Dallari observa que nem sequer críticas são feitas a Moraes pelos outros ministros ou advogados que costumam atuar no STF em razão do corporativismo interno e do clima de compadrio. Isso torna improvável que possam prosperar pedidos para afastar algum ministro por suspeição, quando ele não pode julgar por ser amigo íntimo ou inimigo de qualquer das partes ou de seus advogados, ou quando for interessado em julgamento em favor de uma parte.
“Brasília é uma coisa complicada. Nos eventos sociais, todo mundo se mistura. Essa festinha [que reuniu Lula e Moraes] é um exemplo. Kakay, que já foi de bermuda ao STF, fez essa comemoração porque sabe que nunca vai acontecer nada”, diz Dallari.
Dallari defende que, assim como em outros países, os tribunais superiores deveriam ficar localizados em outra cidade, não em Brasília. Ou seja, teriam de estar mais afastados do Congresso e do governo – o que evitaria que seus integrantes frequentem os mesmos ambientes e estabeleçam relações de proximidade. “Sou favorável a esse deslocamento. Pelo menos o Judiciário fica fora do centro do poder. Porque poderes são Executivo e Legislativo. Todo poder emana do povo, que o exerce através de seus representantes eleitos. O Judiciário é órgão e não poder, não é representante do povo”, afirma o professor.

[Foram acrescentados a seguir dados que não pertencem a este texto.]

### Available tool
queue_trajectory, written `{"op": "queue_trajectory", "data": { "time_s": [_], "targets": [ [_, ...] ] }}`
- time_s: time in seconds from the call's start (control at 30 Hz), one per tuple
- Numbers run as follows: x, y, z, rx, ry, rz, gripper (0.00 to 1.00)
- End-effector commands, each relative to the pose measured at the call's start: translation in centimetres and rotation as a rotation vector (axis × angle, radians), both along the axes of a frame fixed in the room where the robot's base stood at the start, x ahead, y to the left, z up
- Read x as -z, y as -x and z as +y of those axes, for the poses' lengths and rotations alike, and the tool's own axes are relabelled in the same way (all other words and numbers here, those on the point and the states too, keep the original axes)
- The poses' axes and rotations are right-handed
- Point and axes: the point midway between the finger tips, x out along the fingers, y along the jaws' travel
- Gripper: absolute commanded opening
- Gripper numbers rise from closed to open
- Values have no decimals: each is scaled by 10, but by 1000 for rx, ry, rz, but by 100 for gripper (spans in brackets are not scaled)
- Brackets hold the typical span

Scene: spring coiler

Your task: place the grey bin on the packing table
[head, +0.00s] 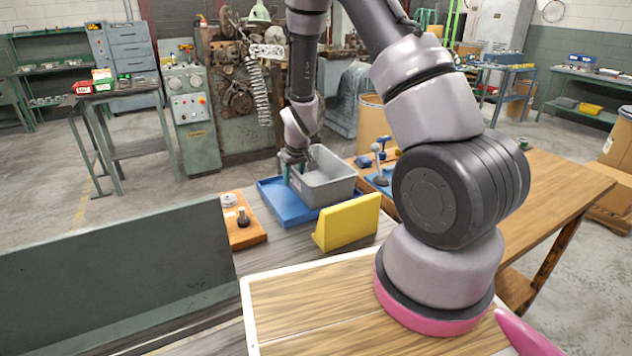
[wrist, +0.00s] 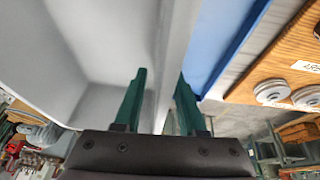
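The grey bin (head: 332,189) is an open-topped box on the blue tray (head: 290,213), past the yellow block. My gripper (head: 292,158) points down at the bin's left end. In the wrist view the green fingers of my gripper (wrist: 160,95) stand on either side of the bin's wall, one inside and one outside. The grey bin (wrist: 95,50) fills the left of that view. I cannot tell whether the fingers press on the wall. A wooden-topped table (head: 568,182) stands at the right, partly hidden behind my arm; its visible top is bare.
A yellow angled block (head: 348,222) stands close in front of the bin. A wooden board (head: 243,228) with small round parts lies left of the tray. A blue fixture (head: 378,172) with knobs is right of the bin. Machinery (head: 235,90) stands behind.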

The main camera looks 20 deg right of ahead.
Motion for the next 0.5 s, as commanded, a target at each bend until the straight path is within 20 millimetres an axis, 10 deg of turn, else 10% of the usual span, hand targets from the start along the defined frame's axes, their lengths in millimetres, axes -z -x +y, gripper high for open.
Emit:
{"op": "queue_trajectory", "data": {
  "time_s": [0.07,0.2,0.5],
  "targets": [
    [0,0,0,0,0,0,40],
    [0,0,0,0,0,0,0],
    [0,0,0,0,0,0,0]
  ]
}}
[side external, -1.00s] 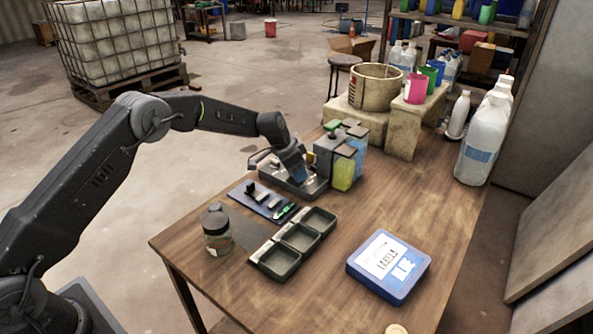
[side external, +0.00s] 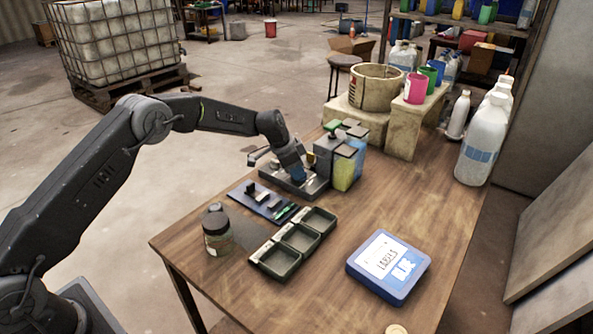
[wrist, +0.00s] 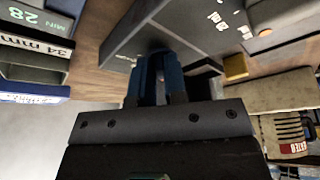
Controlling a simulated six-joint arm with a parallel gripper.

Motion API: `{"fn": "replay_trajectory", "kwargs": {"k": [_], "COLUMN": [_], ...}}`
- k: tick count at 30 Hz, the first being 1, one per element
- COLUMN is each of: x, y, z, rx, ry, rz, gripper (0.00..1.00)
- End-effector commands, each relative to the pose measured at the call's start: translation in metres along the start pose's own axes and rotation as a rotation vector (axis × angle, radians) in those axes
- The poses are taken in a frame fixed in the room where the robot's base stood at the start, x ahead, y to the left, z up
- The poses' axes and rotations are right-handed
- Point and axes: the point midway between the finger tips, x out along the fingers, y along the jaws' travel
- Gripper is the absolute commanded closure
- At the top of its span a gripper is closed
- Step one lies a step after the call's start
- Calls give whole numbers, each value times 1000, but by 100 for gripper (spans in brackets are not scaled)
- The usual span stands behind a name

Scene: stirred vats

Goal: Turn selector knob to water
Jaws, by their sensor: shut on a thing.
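The grey dispenser unit (side external: 308,188) stands near the far left edge of the table, with a yellow-green container (side external: 344,173) and a bluish one beside it. In the wrist view its grey panel (wrist: 215,27) carries white lettering too small to read. My gripper (side external: 299,176) points down onto the unit's front. Its blue fingers (wrist: 158,68) are close together in the wrist view, shut on the selector knob at the panel. The knob is mostly hidden by the fingers, so its setting cannot be read.
A blue mat with small tools (side external: 268,207), a three-compartment dark tray (side external: 251,257) and a lidded jar (side external: 217,236) stand nearby. A blue labels box (side external: 423,266) lies front right. A beige bucket (side external: 391,95) and white jugs (side external: 482,140) stand behind. The middle right of the table is clear.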

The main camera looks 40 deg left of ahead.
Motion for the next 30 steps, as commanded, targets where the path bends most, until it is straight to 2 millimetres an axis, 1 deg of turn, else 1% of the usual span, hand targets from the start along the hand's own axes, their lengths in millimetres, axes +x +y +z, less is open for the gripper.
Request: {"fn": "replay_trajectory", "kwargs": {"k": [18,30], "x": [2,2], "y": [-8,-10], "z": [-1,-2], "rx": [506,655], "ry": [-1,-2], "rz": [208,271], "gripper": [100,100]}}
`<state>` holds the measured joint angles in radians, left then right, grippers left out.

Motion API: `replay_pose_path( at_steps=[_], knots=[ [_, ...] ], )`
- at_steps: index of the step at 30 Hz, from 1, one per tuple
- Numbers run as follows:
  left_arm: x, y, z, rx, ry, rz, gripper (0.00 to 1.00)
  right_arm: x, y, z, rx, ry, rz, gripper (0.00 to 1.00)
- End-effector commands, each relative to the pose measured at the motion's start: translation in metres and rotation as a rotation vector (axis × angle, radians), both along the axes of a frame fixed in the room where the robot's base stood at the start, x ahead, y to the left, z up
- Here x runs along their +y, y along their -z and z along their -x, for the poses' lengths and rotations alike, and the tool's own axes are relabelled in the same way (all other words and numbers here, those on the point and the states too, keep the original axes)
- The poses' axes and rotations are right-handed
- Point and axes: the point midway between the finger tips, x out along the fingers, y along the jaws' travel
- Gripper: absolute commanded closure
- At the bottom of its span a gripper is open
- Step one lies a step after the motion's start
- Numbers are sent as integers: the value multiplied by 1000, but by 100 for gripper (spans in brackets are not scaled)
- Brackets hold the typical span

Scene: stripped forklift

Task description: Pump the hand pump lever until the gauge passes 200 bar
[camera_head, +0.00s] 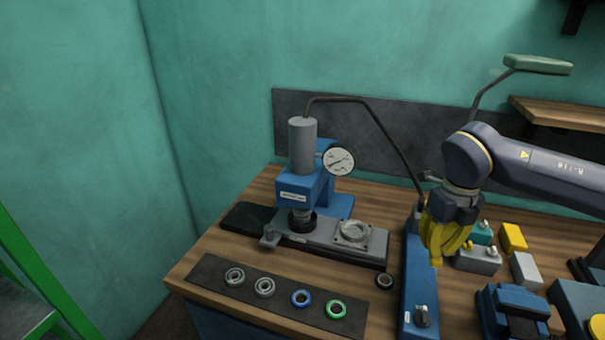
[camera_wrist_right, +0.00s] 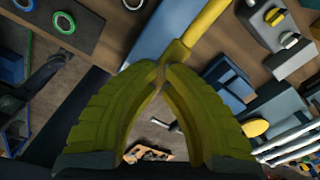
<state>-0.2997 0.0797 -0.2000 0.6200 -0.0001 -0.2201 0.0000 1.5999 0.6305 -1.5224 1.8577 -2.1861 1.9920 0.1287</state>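The hand pump (camera_head: 418,285) is a long blue body on the bench with a knob at its front end. Its yellow lever (camera_wrist_right: 208,22) shows in the right wrist view, running to my fingertips. My right gripper (camera_head: 441,245) is above the pump and covers much of the lever in the head view. In the wrist view its yellow fingers (camera_wrist_right: 163,68) are nearly together at the lever's end and appear shut on it. The round white gauge (camera_head: 339,160) is on the press; its dark needle is too small to read. My left gripper is not in view.
A blue press (camera_head: 309,185) with a grey cylinder stands left of the pump, joined to it by a dark hose (camera_head: 385,130). A dark mat (camera_head: 205,268) carries several rings in front. Small blocks (camera_head: 513,237) and blue fixtures (camera_head: 515,305) crowd the right side.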

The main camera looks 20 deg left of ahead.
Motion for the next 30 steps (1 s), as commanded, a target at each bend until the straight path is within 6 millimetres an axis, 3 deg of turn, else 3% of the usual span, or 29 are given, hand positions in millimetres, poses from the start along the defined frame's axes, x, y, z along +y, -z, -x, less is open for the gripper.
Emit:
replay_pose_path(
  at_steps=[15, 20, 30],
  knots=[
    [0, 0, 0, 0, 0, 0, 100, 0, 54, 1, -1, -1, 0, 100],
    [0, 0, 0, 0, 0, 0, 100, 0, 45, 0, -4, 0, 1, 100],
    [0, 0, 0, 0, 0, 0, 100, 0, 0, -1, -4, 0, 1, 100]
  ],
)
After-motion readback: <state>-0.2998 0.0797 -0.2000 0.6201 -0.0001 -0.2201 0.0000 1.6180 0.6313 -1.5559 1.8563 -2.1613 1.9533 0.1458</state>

Senado resiste a investigar ministros do STF
Se a fiscalização dos ministros do STF e de outras cortes superiores dificilmente vai surgir de dentro do Judiciário, a saída estaria no Senado – que tem esse papel institucional. Aos senadores, por exemplo, cabe a investigação de ministros do Supremo e a aprovação de um eventual impeachment deles – a punição mais dura que poderia ser aplicada a um ministro do STF. Mas o Senado sempre resistiu a abrir um processo do tipo.